— DESCRIPTION OF THE TASK —
Gather all lines from the material that contain the word "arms".

[Records from a data collection]
*-*-*

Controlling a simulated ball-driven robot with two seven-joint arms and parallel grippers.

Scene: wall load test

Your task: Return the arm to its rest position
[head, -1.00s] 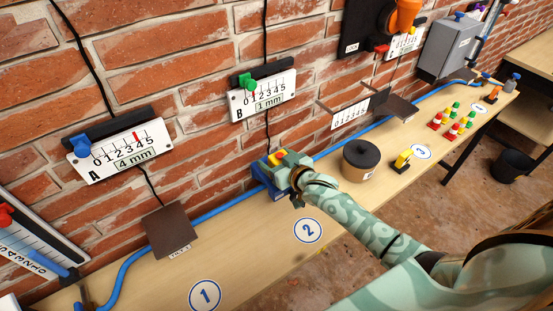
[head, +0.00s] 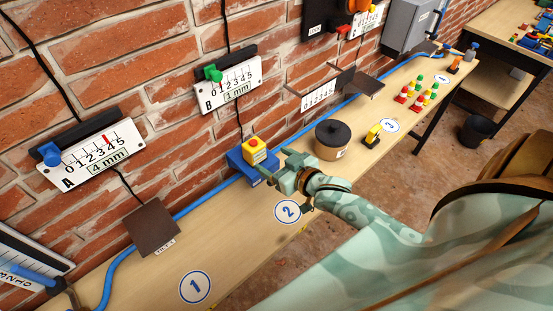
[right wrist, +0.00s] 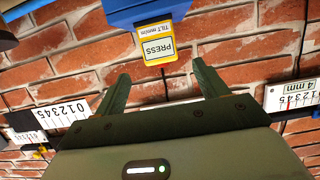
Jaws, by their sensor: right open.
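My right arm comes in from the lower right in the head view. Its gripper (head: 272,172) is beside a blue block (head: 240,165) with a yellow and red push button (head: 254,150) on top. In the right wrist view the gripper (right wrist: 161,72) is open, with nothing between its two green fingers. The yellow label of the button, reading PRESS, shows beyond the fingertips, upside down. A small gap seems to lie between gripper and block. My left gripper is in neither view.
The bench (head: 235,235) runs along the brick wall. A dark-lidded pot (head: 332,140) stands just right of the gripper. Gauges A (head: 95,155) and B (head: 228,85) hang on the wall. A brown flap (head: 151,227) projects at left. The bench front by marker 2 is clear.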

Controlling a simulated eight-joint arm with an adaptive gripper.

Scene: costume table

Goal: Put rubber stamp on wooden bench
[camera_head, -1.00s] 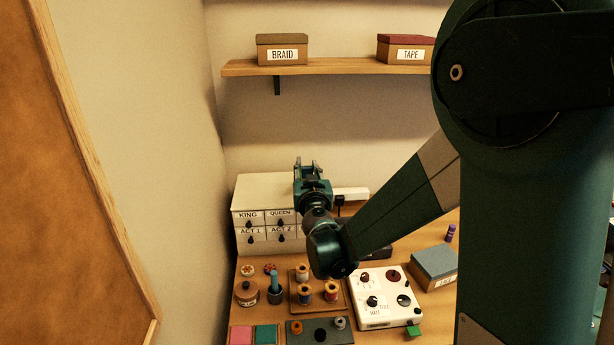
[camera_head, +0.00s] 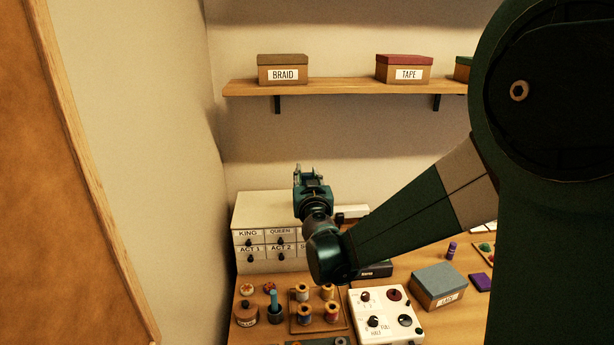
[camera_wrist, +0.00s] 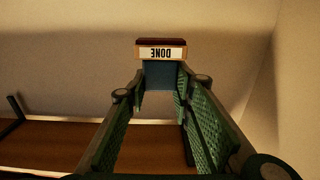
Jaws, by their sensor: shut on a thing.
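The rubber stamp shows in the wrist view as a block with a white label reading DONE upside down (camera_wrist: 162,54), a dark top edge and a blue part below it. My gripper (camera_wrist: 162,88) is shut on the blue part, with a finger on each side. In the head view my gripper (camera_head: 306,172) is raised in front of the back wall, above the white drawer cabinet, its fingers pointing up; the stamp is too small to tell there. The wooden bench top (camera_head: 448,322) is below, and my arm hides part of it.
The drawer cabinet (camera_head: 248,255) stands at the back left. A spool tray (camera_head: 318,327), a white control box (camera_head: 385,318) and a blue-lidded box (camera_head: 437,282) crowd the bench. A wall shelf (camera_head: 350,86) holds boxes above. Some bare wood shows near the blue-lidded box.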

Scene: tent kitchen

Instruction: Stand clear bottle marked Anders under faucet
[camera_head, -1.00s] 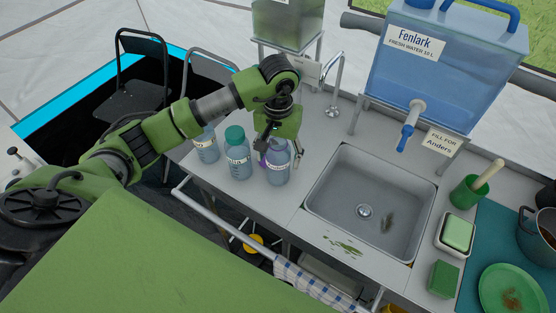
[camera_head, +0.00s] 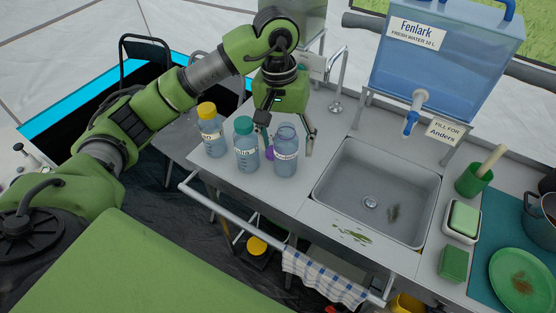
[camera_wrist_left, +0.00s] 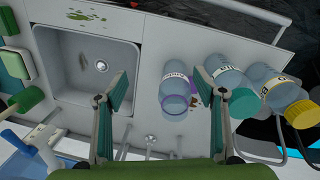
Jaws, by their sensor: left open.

*-*-*

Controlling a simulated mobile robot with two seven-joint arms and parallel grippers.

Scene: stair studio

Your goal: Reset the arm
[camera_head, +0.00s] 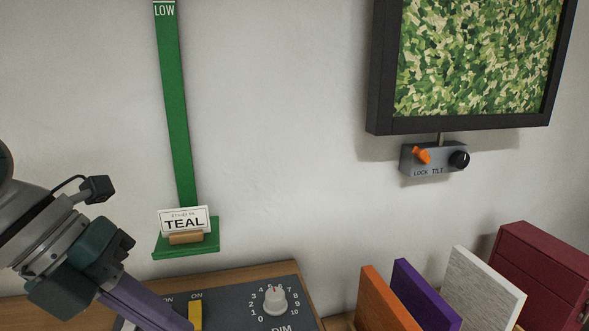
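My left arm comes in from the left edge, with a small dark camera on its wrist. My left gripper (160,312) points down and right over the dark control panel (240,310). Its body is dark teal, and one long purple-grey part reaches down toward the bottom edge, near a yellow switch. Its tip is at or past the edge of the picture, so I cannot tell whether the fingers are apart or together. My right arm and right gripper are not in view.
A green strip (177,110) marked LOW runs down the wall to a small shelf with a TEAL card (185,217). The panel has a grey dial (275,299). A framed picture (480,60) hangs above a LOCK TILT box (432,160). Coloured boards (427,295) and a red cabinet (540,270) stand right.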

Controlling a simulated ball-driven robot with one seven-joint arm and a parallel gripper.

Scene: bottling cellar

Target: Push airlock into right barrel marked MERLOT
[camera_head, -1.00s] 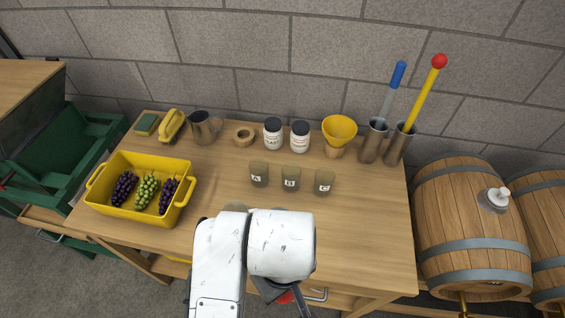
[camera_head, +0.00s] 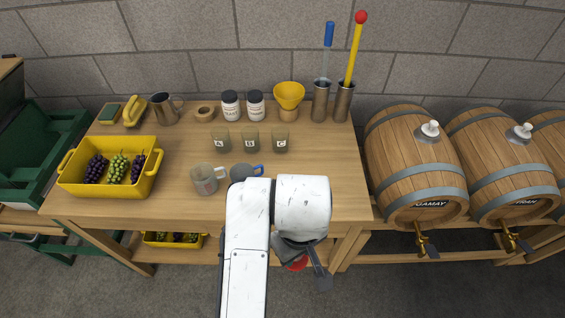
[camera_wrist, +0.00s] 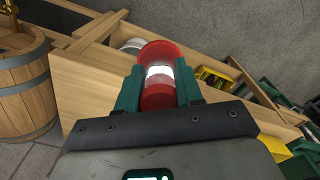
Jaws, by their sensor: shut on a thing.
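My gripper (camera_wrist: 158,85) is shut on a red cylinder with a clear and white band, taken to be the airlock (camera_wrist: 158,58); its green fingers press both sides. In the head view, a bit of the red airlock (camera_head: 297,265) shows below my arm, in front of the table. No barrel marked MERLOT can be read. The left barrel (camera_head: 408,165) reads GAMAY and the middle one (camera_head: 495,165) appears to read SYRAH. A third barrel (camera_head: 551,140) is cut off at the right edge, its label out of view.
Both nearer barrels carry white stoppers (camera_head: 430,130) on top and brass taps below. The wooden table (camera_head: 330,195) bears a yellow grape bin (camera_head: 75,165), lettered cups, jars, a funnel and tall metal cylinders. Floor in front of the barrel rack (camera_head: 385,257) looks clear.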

*-*-*

— SOLUTION TO THIS PROBLEM —
Controlling a simulated ball-driven robot with two seven-joint arms and parallel grippers.
Controlling a simulated mobile robot with two seven-joint arms and parallel grippers.

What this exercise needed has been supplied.